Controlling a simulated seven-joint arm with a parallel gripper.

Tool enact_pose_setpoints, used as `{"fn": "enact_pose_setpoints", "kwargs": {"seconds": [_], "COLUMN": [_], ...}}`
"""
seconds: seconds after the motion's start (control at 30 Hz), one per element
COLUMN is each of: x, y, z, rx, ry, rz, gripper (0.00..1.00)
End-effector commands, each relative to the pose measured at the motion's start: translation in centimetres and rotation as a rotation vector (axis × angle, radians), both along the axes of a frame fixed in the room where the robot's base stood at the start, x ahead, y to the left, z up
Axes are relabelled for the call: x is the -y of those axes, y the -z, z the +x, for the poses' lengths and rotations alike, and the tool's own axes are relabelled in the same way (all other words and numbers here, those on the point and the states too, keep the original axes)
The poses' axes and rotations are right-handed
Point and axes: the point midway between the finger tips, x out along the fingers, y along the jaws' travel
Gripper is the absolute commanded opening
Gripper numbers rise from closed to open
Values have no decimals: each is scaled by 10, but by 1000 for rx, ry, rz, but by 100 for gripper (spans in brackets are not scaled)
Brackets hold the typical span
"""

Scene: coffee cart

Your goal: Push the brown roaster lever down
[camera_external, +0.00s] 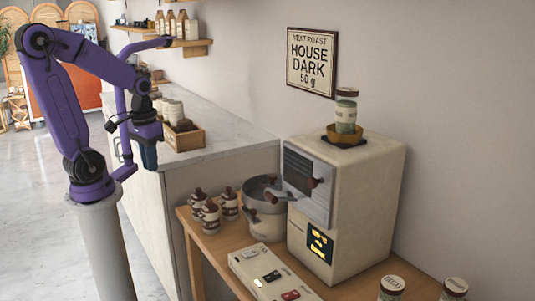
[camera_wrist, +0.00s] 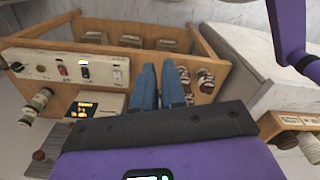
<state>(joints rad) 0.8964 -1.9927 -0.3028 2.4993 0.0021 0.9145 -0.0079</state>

....

= Stated problem =
Tally up the lines with the word "start" in them, and answer with that number by itself.

= Expected output =
2